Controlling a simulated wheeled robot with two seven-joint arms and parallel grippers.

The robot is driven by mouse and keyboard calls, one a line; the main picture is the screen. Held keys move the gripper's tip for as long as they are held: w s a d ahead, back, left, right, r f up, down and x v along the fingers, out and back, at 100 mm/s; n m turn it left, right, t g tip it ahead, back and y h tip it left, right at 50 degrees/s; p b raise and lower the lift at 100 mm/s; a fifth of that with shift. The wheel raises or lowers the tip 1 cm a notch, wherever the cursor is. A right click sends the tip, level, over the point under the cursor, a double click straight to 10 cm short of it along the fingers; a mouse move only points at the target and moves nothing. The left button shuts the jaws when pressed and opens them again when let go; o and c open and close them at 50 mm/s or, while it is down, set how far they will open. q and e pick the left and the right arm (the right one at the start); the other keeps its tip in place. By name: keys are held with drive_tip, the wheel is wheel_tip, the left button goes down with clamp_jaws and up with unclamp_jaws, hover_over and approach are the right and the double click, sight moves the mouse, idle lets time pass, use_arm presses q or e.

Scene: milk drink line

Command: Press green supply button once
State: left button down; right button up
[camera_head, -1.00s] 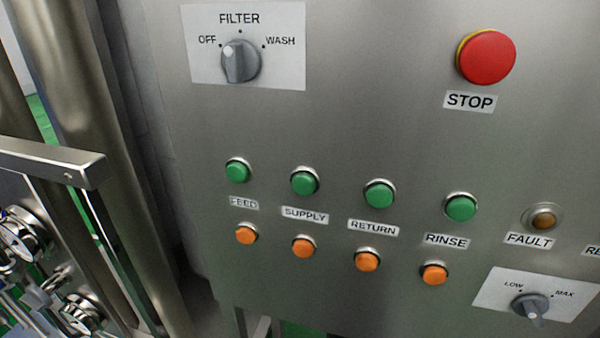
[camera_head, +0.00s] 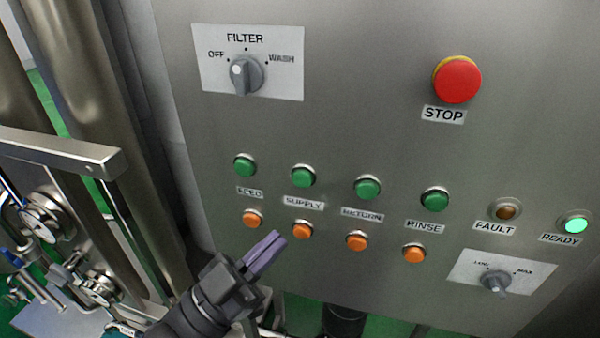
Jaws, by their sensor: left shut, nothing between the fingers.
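The green supply button (camera_head: 303,176) is on the steel control panel (camera_head: 350,120), above the SUPPLY label (camera_head: 304,204). An orange button (camera_head: 302,230) sits below that label. My left gripper (camera_head: 277,240) comes up from the bottom, shut and empty, its purple-grey fingers pointing up and right. In the picture its tips are below and left of the green supply button and just left of the orange one. They look apart from the green button. I cannot tell how far they are from the panel. My right gripper is not in view.
Green FEED (camera_head: 245,166), RETURN (camera_head: 368,188) and RINSE (camera_head: 435,200) buttons share the row. A red STOP button (camera_head: 457,80) is upper right, the FILTER knob (camera_head: 246,75) upper left. The READY lamp (camera_head: 575,224) glows green. Pipes and valves stand at left.

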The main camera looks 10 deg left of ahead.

* * *

[WHAT YOU SHOULD DO]:
Using the material above, return every line exactly as it appears, minus the pictures.

[SOLUTION TO THE PROBLEM]:
Controlling a simulated wheeled robot with two seven-joint arms and parallel grippers.

The robot is driven by mouse and keyboard calls, one a line; the main picture is the screen. Held keys move the gripper's tip for as long as they are held: w s a d ahead, back, left, right, r f up, down and x v along the fingers, out and back, at 100 mm/s; n m turn it left, right, t g tip it ahead, back and y h tip it left, right at 50 degrees/s; p b raise and lower the lift at 100 mm/s; a fifth of that with shift. The wheel raises or lowers the tip 1 cm a notch, wherever the cursor is. A right click sends the tip, level, over the point under the cursor, a double click straight to 10 cm short of it along the fingers; a mouse move only points at the target and moves nothing. The left button shuts the jaws when pressed and opens them again when let go; o and c open and close them at 50 mm/s or, while it is down, set how far they will open. q and e pick the left and the right arm (the right one at the start); the other keeps its tip in place. By name: keys are held with drive_tip, the wheel is wheel_tip, the left button goes down with clamp_jaws and up with unclamp_jaws, hover_over and approach are the right and the double click, sight moves the mouse, idle lets time pass, use_arm presses q or e.

Scene: milk drink line

Command: Press green supply button once
State: left button down; right button up
[camera_head, -1.00s] 
[camera_head, +0.00s] 
Jaws, by their sensor: left shut, nothing between the fingers.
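The green supply button (camera_head: 303,176) is on the steel control panel (camera_head: 350,120), above the SUPPLY label (camera_head: 304,204). An orange button (camera_head: 302,230) sits below that label. My left gripper (camera_head: 277,240) comes up from the bottom, shut and empty, its purple-grey fingers pointing up and right. In the picture its tips are below and left of the green supply button and just left of the orange one. They look apart from the green button. I cannot tell how far they are from the panel. My right gripper is not in view.
Green FEED (camera_head: 245,166), RETURN (camera_head: 368,188) and RINSE (camera_head: 435,200) buttons share the row. A red STOP button (camera_head: 457,80) is upper right, the FILTER knob (camera_head: 246,75) upper left. The READY lamp (camera_head: 575,224) glows green. Pipes and valves stand at left.

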The main camera looks 10 deg left of ahead.

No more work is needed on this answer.